--- Source data ---
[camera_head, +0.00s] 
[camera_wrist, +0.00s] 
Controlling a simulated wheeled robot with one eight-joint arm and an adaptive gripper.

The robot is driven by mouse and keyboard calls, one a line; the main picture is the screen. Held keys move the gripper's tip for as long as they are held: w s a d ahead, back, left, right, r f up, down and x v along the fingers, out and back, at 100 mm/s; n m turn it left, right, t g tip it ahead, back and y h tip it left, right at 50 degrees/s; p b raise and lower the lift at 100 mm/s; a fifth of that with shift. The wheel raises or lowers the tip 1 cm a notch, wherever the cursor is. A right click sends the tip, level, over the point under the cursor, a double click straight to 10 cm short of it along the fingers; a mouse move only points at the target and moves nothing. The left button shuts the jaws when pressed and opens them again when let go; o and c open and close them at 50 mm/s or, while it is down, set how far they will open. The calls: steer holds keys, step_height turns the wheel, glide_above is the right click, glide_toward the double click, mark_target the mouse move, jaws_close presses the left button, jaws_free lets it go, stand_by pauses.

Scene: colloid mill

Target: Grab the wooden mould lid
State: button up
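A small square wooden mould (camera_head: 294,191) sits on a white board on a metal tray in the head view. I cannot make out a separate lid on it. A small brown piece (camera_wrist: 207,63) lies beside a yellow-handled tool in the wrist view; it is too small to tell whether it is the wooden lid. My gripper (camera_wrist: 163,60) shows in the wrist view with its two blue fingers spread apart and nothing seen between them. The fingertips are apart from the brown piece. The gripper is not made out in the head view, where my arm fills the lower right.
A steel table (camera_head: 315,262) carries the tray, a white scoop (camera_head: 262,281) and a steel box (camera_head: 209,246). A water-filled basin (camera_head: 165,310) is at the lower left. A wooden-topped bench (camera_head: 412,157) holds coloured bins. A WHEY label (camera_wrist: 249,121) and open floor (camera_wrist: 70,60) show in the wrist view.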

--- Stated exercise ---
Copy out each line of the material that holds the word "robot".

--- Expected output ---
Controlling a simulated wheeled robot with one eight-joint arm and an adaptive gripper.
The robot is driven by mouse and keyboard calls, one a line; the main picture is the screen. Held keys move the gripper's tip for as long as they are held: w s a d ahead, back, left, right, r f up, down and x v along the fingers, out and back, at 100 mm/s; n m turn it left, right, t g tip it ahead, back and y h tip it left, right at 50 degrees/s; p b raise and lower the lift at 100 mm/s; a fifth of that with shift. The wheel raises or lowers the tip 1 cm a notch, wherever the cursor is. A right click sends the tip, level, over the point under the cursor, a double click straight to 10 cm short of it along the fingers; a mouse move only points at the target and moves nothing. The left button shuts the jaws when pressed and opens them again when let go; o and c open and close them at 50 mm/s or, while it is down, set how far they will open. The calls: steer holds keys, step_height turns the wheel, glide_above is the right click, glide_toward the double click, mark_target the mouse move, jaws_close presses the left button, jaws_free lets it go, stand_by pauses.

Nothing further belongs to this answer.